EXERCISE AIM |
Show each line from the listing that includes the word "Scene".

MATERIAL SUPPLIED |

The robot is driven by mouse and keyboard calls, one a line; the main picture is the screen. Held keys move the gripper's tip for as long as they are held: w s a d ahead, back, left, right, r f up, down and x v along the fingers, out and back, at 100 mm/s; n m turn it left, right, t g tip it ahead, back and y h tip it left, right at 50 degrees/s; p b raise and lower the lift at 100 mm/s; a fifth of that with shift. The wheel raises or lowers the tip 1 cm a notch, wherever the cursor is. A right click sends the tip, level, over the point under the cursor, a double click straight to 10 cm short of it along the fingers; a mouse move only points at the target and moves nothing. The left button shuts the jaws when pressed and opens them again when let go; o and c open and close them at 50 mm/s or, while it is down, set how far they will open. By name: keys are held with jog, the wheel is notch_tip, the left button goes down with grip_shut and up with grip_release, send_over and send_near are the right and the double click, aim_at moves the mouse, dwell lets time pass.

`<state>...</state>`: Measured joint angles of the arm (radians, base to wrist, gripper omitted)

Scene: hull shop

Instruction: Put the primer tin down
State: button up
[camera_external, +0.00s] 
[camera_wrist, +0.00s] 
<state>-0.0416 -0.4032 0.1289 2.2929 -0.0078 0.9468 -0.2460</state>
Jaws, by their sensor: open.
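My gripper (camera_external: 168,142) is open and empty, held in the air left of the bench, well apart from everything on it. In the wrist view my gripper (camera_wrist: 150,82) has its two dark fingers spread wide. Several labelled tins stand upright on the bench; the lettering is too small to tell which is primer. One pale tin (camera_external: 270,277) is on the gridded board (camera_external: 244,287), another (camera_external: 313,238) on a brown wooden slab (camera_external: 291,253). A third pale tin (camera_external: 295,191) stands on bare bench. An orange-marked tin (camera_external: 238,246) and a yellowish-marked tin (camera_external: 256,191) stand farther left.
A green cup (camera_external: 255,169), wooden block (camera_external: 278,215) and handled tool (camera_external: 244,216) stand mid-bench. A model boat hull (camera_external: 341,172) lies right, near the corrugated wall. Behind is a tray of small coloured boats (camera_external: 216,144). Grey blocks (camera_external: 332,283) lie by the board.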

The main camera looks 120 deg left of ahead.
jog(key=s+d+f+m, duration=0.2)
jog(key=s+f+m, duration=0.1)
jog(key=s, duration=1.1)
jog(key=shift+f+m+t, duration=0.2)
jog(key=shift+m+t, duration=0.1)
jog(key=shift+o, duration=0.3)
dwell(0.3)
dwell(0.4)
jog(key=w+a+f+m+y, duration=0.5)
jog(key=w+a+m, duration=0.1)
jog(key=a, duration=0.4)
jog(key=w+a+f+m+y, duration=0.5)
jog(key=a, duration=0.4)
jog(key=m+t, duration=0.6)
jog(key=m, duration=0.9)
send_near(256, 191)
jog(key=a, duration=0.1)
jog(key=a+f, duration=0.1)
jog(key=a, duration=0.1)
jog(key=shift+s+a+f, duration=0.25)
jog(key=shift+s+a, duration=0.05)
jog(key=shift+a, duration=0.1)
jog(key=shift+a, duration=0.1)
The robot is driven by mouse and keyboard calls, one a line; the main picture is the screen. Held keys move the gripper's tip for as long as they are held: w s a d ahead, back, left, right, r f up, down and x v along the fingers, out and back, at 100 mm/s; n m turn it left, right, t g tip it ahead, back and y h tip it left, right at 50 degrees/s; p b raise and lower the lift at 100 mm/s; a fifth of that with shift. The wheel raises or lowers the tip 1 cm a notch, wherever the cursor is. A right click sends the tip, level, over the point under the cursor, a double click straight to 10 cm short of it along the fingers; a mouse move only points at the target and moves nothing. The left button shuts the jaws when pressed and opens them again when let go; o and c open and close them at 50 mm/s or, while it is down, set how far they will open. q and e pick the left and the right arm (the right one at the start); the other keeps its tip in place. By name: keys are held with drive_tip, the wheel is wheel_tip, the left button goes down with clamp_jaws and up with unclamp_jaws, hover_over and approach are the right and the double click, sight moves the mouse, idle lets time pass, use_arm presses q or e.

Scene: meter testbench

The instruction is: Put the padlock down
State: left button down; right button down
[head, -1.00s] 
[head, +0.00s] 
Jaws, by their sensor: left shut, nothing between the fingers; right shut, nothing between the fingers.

ANSWER TO THE PROBLEM |
Scene: hull shop
Scene: meter testbench

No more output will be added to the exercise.